Items listed in a dataset
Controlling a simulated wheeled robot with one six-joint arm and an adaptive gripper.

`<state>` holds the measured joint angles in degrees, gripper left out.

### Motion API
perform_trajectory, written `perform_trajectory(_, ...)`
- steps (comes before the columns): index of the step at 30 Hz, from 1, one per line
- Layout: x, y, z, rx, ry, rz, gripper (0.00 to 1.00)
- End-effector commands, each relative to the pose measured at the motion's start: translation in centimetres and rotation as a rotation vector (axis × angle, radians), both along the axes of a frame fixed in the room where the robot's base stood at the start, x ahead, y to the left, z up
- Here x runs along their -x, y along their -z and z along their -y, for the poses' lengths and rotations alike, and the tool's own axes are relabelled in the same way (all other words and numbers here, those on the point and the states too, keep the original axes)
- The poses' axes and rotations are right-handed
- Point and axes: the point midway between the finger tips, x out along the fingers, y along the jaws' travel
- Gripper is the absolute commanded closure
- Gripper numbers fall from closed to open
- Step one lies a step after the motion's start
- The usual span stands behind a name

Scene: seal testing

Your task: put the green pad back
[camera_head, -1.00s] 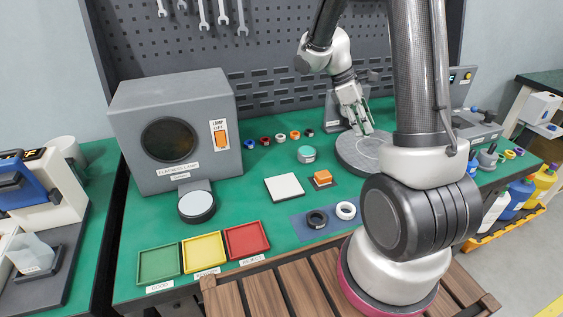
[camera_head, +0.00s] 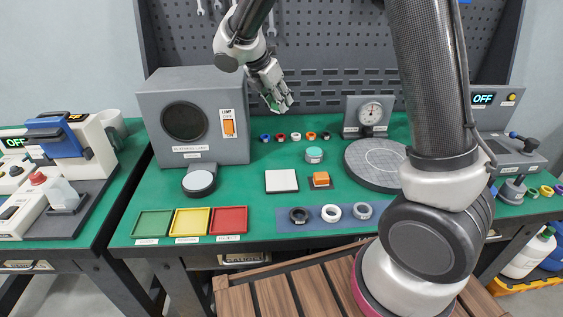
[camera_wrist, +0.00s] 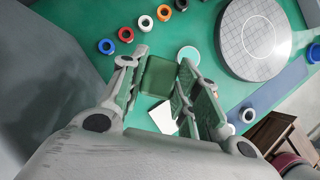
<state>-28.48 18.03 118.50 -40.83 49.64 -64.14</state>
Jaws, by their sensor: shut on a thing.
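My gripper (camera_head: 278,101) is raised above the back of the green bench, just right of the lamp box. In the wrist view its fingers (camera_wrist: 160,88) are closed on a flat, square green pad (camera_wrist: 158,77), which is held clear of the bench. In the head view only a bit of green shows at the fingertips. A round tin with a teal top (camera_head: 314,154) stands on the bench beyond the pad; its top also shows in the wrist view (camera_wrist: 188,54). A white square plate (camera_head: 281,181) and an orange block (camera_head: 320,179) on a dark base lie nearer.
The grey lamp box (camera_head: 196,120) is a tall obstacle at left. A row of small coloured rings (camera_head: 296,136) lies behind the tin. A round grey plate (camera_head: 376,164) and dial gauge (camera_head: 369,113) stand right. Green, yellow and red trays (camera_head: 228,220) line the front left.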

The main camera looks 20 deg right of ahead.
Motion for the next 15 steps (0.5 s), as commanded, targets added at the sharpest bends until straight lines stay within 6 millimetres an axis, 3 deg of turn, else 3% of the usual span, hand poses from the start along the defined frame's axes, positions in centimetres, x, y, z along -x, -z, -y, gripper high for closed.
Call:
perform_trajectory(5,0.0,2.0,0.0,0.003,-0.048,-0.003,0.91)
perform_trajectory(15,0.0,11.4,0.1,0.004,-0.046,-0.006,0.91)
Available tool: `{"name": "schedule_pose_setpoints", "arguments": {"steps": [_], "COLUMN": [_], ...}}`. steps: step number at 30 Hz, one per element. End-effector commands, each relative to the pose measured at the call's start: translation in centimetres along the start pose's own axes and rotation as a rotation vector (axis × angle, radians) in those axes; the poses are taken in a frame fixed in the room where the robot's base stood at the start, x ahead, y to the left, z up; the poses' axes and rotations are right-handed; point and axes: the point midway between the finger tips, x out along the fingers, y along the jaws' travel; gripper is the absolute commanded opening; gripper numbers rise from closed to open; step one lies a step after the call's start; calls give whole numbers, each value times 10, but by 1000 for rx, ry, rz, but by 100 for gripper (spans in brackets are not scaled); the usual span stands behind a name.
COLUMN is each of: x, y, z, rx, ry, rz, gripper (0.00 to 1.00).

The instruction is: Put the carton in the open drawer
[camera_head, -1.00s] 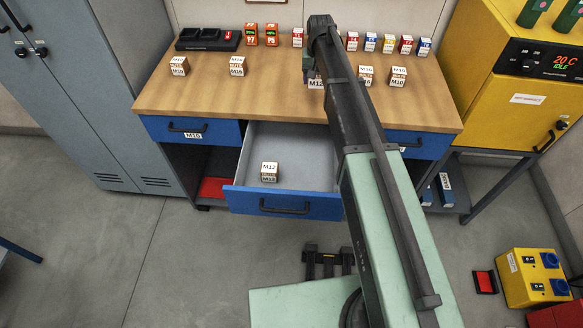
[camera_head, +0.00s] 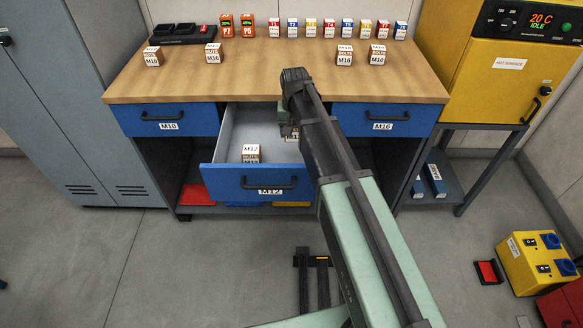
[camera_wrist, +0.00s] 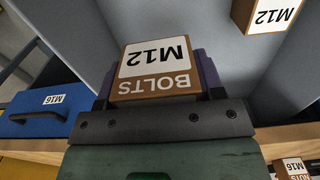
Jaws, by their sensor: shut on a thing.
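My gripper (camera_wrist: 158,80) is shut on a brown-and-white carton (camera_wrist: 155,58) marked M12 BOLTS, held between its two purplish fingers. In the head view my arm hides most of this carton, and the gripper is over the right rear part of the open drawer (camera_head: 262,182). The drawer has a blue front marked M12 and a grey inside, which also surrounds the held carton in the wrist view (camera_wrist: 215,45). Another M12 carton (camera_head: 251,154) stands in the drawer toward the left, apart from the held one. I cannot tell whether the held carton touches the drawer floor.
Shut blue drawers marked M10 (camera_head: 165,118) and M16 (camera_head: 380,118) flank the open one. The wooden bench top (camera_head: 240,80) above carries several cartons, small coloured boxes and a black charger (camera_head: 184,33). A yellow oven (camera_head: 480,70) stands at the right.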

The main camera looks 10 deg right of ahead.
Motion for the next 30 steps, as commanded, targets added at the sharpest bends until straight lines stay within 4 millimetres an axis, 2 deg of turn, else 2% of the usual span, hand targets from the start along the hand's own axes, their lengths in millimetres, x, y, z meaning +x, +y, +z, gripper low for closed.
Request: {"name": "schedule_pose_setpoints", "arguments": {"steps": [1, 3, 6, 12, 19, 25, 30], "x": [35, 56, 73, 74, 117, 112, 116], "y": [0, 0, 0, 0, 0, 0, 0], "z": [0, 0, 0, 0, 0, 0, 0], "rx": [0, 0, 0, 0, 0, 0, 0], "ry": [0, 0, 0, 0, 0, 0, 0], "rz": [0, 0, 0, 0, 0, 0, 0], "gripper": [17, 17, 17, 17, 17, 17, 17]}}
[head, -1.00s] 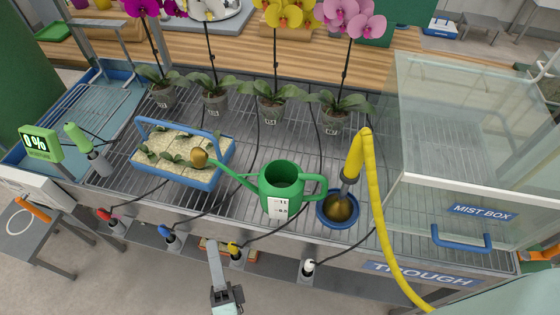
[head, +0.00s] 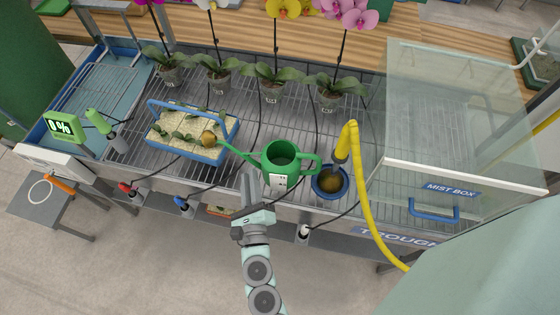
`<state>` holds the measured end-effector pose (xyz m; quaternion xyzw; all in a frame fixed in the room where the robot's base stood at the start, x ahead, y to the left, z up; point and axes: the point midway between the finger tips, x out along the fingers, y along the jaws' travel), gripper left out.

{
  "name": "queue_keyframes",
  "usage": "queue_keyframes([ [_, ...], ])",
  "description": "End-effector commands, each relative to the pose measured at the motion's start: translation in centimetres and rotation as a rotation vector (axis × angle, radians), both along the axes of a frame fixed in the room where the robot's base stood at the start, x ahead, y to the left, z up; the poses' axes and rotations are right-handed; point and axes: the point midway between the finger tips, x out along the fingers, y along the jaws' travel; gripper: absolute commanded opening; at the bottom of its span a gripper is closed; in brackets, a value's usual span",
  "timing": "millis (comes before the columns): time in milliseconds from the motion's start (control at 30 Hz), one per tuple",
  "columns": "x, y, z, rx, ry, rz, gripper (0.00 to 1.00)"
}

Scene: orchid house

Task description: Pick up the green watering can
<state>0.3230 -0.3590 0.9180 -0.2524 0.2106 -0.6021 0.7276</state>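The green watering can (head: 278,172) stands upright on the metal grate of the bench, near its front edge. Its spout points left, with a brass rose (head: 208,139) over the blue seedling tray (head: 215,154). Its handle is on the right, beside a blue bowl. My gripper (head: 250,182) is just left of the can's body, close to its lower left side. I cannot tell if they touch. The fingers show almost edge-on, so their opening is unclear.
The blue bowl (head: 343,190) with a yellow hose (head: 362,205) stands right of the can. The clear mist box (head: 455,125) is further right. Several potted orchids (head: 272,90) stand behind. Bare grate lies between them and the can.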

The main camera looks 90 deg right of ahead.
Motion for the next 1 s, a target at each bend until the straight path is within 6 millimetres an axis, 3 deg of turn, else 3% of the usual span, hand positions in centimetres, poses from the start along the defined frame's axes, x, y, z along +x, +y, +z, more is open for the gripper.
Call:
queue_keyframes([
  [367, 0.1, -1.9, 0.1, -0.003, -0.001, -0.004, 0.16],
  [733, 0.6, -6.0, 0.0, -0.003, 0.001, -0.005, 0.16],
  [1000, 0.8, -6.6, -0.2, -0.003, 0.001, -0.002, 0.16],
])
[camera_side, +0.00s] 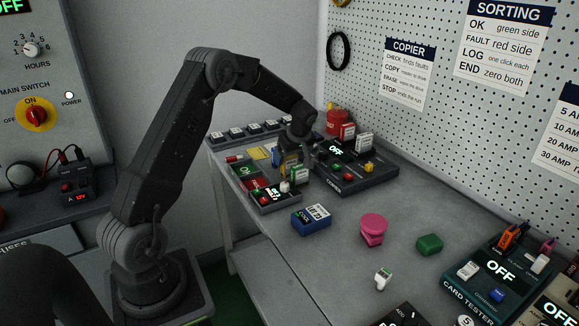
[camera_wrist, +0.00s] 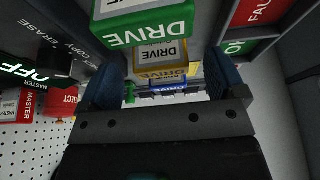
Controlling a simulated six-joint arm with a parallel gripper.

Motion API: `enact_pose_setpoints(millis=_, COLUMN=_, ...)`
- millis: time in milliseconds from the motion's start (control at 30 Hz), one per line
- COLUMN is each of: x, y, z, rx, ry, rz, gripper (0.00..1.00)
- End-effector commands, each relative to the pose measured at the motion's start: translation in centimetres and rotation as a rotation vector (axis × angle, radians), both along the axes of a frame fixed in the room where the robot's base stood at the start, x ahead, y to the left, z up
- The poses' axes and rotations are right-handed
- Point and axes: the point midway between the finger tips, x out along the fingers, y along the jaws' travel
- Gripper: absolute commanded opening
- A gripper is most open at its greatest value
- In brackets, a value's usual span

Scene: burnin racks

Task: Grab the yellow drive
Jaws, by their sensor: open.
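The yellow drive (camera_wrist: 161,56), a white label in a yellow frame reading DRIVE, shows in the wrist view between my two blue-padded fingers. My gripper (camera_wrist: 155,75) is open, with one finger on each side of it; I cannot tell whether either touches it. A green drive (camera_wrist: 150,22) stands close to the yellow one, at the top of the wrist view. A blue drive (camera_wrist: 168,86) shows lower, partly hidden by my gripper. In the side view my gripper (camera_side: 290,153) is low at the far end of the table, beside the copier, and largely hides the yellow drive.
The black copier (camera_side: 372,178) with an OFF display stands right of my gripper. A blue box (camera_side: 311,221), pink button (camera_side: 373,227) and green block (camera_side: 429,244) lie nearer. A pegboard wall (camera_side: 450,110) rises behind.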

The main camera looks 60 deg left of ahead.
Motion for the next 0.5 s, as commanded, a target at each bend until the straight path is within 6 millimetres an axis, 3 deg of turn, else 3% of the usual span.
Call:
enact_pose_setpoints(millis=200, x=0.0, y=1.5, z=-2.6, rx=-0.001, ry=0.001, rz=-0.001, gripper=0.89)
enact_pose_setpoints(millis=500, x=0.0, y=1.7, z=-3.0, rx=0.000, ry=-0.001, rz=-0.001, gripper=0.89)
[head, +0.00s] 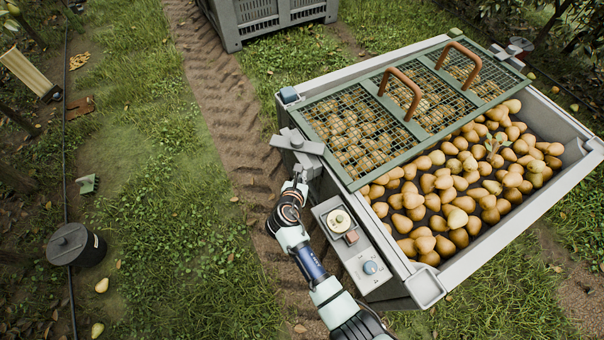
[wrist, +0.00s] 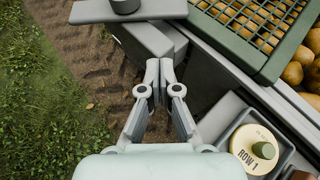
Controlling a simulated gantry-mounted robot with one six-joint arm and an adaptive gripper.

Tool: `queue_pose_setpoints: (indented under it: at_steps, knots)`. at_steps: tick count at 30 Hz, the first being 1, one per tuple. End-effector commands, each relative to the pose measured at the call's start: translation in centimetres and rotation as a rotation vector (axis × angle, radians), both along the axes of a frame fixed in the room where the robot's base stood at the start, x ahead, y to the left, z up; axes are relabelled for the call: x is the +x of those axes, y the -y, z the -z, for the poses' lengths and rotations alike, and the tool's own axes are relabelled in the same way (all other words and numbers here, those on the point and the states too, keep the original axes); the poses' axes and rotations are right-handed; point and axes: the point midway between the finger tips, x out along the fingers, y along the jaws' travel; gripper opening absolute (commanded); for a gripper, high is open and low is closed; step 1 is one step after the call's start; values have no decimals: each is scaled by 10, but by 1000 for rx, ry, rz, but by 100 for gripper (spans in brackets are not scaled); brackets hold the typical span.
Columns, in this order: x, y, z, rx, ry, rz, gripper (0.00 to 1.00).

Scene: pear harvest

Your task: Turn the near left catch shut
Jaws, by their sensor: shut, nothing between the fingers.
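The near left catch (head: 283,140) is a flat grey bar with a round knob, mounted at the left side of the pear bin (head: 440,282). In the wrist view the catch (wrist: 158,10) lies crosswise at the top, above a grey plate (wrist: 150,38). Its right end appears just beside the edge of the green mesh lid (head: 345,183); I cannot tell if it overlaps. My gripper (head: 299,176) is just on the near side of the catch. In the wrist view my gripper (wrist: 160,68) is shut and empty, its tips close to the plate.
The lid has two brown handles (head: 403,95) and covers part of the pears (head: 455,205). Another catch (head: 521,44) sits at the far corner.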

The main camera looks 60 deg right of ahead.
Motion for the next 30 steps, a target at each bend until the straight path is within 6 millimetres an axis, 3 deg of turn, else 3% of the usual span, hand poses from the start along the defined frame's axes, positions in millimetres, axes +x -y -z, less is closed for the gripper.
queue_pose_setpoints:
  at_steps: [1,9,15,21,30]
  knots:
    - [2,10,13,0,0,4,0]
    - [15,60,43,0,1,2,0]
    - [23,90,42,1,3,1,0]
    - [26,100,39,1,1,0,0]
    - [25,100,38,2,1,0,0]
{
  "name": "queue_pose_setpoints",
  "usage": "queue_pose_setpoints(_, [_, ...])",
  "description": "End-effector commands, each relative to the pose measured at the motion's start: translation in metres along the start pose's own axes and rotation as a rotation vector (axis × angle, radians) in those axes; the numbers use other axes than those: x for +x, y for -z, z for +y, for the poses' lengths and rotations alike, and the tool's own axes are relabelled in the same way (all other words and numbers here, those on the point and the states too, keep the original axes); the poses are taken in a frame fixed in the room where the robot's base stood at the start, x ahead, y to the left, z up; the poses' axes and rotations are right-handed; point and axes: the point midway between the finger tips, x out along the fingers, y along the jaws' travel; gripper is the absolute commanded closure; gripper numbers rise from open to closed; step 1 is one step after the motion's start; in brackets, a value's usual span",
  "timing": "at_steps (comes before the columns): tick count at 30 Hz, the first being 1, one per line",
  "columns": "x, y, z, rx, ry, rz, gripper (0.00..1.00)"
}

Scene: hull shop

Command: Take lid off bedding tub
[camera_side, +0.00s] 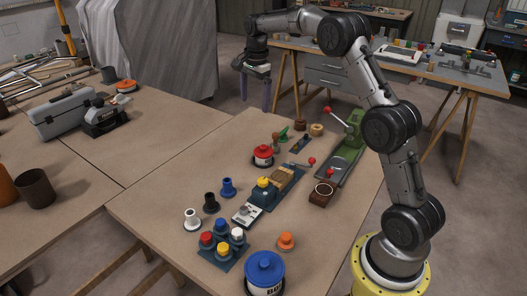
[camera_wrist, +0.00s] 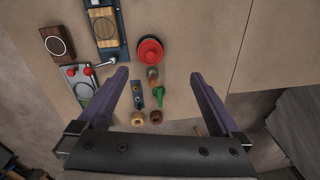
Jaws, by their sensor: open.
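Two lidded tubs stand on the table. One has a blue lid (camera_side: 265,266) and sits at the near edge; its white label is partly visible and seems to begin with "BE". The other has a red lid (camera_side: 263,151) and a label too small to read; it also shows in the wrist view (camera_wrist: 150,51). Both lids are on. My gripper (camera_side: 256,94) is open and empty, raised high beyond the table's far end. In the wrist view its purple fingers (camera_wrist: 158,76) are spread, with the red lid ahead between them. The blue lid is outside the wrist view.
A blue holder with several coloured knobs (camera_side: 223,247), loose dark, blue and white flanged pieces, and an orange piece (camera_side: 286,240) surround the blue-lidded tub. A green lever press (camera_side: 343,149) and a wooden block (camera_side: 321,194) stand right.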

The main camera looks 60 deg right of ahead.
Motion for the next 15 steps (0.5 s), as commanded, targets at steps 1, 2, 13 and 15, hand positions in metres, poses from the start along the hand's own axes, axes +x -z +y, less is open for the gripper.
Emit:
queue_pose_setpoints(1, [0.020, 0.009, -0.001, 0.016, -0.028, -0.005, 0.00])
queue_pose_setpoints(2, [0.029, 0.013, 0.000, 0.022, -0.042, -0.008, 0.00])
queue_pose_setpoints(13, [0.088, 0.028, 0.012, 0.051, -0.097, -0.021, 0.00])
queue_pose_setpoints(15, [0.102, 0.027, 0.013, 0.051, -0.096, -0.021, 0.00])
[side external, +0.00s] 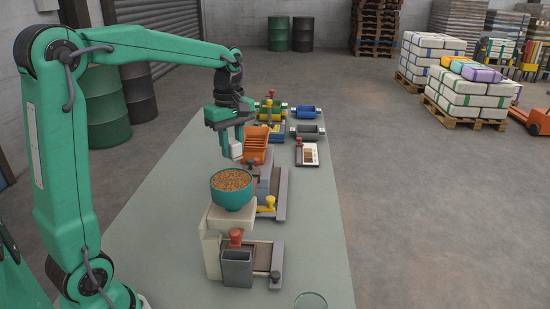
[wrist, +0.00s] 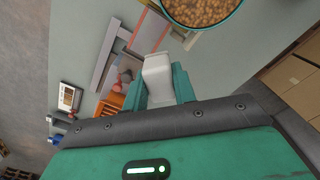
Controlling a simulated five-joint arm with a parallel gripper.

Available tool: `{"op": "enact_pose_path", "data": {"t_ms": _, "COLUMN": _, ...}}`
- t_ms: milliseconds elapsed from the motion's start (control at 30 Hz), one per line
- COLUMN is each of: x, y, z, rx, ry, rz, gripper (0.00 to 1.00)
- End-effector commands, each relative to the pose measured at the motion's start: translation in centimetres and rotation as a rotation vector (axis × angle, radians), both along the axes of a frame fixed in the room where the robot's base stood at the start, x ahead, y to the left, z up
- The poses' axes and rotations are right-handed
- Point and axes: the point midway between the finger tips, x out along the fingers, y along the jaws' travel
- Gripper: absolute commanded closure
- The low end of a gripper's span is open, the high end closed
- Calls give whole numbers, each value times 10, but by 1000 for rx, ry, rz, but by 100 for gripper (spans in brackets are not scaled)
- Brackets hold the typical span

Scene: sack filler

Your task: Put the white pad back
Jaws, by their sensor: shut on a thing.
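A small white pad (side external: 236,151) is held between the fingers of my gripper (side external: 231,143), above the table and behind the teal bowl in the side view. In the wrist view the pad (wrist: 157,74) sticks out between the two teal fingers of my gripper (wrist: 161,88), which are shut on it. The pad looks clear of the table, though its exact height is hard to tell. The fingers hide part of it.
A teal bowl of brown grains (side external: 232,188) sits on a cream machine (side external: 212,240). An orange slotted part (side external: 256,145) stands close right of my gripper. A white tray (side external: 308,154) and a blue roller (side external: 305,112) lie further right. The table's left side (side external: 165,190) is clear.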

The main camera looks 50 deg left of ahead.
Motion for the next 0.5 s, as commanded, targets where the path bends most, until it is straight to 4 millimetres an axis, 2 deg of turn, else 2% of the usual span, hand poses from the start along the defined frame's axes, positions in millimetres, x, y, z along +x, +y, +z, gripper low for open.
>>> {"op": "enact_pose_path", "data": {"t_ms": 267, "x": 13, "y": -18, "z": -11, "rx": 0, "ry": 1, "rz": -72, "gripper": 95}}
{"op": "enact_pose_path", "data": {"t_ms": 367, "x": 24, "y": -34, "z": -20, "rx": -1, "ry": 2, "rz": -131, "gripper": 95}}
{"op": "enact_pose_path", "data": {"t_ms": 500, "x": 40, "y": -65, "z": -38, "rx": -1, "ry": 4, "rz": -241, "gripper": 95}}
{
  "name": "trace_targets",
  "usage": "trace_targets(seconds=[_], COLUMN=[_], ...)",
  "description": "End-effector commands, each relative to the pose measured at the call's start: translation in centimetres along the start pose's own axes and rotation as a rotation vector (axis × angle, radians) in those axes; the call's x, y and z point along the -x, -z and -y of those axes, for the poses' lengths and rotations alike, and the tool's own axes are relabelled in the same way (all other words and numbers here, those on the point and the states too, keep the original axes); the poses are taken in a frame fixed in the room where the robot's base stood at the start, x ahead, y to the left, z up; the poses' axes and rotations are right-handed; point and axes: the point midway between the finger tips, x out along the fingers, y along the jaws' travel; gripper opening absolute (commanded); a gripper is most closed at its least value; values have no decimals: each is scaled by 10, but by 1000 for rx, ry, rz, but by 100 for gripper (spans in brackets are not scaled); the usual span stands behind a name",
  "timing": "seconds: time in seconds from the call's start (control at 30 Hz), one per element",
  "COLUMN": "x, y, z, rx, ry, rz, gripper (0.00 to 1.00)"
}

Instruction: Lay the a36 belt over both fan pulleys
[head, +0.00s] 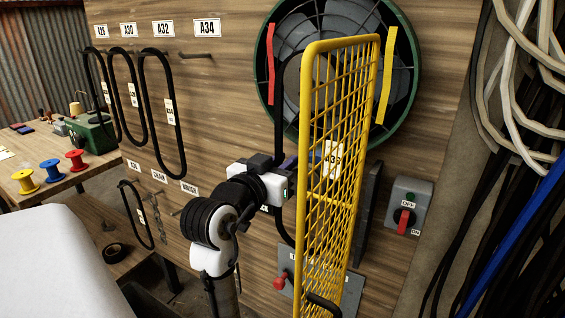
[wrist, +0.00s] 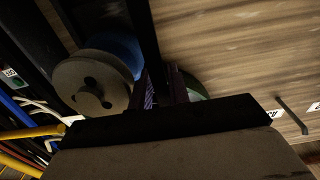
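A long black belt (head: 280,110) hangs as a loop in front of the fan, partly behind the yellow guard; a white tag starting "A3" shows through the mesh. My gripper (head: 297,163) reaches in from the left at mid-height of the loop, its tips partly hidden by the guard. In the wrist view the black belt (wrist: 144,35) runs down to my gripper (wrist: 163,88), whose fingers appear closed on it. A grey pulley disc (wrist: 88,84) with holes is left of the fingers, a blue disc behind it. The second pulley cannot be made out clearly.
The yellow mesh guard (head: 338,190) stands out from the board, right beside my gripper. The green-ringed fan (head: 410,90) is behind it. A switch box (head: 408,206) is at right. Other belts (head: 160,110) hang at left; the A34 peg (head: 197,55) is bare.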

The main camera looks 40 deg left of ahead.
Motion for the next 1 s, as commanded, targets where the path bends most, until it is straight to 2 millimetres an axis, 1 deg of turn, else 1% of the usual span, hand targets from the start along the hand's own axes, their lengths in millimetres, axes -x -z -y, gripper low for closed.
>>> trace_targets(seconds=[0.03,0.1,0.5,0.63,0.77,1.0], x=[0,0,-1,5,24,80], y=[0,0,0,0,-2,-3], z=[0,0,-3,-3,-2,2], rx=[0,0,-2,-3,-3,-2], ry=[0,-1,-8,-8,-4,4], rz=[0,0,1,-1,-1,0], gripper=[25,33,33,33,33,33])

# [Prompt]
Leave out the pictures, and copy only the lines from the one holding "- Gripper: absolute commanded opening" through the one holding "Controlling a simulated gantry-mounted", exactly as written.

# [Output for this exercise]
- Gripper: absolute commanded opening
- A gripper is most open at its greatest value
- In brackets, a value's usual span

Scene: burnin racks

Task: Grab the yellow drive
Jaws, by their sensor: open.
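The yellow drive (camera_wrist: 161,56), a white label in a yellow frame reading DRIVE, shows in the wrist view between my two blue-padded fingers. My gripper (camera_wrist: 155,75) is open, with one finger on each side of it; I cannot tell whether either touches it. A green drive (camera_wrist: 150,22) stands close to the yellow one, at the top of the wrist view. A blue drive (camera_wrist: 168,86) shows lower, partly hidden by my gripper. In the side view my gripper (camera_side: 290,153) is low at the far end of the table, beside the copier, and largely hides the yellow drive.
The black copier (camera_side: 372,178) with an OFF display stands right of my gripper. A blue box (camera_side: 311,221), pink button (camera_side: 373,227) and green block (camera_side: 429,244) lie nearer. A pegboard wall (camera_side: 450,110) rises behind.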

The main camera looks 60 deg left of ahead.
Motion for the next 0.5 s, as commanded, a target at each bend until the straight path is within 6 millimetres an axis, 3 deg of turn, else 3% of the usual span.
Call:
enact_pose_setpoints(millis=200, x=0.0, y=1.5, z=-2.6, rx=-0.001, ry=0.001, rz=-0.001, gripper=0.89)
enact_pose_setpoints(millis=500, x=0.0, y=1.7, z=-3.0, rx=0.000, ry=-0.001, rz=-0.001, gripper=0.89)
[head, +0.00s] 
[wrist, +0.00s] 
Controlling a simulated gantry-mounted robot with one six-joint arm and an adaptive gripper.

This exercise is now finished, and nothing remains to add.